Robot episode rows

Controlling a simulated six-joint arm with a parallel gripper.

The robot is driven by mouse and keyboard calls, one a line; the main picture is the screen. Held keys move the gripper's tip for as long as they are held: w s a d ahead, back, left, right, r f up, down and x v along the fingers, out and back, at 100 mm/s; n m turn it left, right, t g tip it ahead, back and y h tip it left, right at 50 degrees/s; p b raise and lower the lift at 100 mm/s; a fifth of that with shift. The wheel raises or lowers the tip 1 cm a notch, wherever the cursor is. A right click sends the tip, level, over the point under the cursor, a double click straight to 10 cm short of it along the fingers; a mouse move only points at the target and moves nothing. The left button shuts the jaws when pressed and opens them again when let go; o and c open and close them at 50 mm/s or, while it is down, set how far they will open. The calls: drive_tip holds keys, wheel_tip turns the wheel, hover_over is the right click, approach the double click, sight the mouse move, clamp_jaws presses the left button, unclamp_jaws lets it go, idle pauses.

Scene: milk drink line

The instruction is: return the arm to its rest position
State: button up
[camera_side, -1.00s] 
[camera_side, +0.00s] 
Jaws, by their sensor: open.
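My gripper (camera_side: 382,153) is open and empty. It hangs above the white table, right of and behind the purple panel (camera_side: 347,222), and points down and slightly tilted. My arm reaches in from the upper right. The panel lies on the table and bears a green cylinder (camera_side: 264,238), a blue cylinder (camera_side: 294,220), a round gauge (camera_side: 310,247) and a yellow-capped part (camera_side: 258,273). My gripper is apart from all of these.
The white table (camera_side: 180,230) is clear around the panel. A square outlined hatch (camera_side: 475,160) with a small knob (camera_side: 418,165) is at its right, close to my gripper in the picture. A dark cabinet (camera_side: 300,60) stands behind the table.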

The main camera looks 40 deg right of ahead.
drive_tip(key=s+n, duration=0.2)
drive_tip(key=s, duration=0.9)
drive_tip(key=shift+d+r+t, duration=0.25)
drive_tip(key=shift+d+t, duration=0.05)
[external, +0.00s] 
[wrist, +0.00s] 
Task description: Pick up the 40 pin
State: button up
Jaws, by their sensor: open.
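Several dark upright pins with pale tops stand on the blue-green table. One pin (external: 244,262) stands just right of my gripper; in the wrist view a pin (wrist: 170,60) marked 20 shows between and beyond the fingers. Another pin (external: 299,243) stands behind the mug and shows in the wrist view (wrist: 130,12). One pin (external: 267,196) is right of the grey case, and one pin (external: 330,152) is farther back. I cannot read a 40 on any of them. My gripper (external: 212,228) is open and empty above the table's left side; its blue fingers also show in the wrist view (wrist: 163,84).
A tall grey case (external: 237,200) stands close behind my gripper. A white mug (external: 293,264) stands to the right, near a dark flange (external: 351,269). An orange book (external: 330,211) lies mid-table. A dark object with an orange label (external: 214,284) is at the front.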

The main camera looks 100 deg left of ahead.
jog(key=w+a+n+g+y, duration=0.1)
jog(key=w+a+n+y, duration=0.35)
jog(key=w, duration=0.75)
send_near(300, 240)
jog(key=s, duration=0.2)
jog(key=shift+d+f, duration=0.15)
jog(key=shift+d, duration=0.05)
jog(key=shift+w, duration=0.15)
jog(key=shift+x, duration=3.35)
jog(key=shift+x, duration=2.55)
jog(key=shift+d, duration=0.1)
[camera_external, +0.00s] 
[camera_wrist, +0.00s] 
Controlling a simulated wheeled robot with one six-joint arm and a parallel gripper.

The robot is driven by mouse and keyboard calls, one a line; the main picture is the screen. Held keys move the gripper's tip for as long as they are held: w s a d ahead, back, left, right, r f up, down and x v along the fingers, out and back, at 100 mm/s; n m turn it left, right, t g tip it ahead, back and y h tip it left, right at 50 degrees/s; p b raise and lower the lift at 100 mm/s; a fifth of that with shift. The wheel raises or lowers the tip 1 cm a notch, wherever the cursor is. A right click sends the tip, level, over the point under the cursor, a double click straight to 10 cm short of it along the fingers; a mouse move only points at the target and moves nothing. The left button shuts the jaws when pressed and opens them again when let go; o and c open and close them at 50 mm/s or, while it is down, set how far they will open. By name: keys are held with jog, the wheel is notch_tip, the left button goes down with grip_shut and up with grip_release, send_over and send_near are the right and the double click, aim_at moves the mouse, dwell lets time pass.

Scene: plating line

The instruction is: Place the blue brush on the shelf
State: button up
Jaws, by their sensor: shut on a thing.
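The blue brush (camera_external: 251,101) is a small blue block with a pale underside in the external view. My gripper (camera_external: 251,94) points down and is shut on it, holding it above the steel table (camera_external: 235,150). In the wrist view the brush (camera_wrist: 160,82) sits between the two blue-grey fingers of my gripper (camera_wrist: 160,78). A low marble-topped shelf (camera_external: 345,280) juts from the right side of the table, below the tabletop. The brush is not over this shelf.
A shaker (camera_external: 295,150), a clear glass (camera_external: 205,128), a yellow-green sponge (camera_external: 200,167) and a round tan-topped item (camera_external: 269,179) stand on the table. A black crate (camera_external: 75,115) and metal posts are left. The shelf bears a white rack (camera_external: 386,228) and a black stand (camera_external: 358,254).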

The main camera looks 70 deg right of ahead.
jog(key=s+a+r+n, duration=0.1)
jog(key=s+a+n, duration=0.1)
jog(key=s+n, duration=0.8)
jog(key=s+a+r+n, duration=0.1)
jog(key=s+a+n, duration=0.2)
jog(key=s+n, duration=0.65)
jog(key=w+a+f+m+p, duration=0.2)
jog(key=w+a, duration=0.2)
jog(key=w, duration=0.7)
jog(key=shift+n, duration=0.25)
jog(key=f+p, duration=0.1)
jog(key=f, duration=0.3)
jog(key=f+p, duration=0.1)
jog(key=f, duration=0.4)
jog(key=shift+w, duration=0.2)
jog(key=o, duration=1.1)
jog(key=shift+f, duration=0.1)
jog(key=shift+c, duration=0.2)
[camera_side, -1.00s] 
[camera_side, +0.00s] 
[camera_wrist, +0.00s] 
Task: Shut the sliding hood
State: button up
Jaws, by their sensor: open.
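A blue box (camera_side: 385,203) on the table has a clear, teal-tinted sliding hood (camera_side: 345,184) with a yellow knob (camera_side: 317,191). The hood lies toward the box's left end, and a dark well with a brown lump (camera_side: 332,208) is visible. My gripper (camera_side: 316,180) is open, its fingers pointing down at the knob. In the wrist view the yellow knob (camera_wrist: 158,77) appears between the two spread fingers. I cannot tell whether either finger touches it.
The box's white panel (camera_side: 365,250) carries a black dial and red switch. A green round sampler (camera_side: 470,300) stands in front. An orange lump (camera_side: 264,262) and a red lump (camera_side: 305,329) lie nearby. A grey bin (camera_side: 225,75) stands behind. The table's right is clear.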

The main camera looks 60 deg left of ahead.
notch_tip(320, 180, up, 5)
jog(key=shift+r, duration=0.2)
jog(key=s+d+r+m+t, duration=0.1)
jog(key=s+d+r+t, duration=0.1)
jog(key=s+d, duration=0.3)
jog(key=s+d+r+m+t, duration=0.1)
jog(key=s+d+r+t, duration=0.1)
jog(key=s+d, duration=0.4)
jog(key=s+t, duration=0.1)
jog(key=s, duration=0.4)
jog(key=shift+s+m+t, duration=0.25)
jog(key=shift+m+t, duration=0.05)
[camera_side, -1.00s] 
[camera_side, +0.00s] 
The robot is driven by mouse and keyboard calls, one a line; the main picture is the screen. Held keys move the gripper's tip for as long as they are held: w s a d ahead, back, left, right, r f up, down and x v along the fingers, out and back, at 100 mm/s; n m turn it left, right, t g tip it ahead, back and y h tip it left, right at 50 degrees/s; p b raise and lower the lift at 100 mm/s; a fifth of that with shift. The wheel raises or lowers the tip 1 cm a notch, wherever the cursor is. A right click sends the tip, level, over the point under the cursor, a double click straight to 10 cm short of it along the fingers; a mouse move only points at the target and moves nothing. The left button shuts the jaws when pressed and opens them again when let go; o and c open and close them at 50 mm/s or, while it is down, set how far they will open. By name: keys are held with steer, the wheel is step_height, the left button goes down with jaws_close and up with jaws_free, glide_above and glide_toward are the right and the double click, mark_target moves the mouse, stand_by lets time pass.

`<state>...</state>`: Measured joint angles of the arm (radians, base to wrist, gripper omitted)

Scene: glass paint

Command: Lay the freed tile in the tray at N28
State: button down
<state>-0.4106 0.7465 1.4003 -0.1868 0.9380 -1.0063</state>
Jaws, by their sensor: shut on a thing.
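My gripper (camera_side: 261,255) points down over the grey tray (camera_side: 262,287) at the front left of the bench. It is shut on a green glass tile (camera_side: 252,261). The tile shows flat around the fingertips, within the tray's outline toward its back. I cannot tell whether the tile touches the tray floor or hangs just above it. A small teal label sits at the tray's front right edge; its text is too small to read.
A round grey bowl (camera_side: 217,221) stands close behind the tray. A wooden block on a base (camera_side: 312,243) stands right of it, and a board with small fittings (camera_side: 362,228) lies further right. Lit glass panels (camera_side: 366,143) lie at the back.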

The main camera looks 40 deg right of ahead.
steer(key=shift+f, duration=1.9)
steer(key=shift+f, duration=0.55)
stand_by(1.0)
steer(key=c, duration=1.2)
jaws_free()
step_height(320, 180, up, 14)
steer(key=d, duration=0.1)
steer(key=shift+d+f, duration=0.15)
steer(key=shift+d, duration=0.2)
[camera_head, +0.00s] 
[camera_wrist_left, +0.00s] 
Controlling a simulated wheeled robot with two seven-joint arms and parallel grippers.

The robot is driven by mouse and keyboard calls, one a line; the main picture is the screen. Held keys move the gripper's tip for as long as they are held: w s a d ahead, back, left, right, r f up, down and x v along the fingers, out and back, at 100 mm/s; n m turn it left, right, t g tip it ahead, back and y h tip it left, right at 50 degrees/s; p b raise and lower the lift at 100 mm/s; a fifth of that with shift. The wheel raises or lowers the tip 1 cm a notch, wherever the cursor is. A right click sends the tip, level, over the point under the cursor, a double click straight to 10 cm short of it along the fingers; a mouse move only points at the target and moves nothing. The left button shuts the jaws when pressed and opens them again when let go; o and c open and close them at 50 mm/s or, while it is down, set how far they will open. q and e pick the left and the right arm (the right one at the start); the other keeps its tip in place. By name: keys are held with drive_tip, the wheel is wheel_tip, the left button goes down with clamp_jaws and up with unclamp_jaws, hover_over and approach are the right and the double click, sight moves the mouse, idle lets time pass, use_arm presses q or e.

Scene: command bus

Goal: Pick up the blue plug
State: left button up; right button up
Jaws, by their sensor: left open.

INSTRUCTION => Look through the records and count each line that holds "Controlling". Write only the total.

RESPONSE BELOW => 3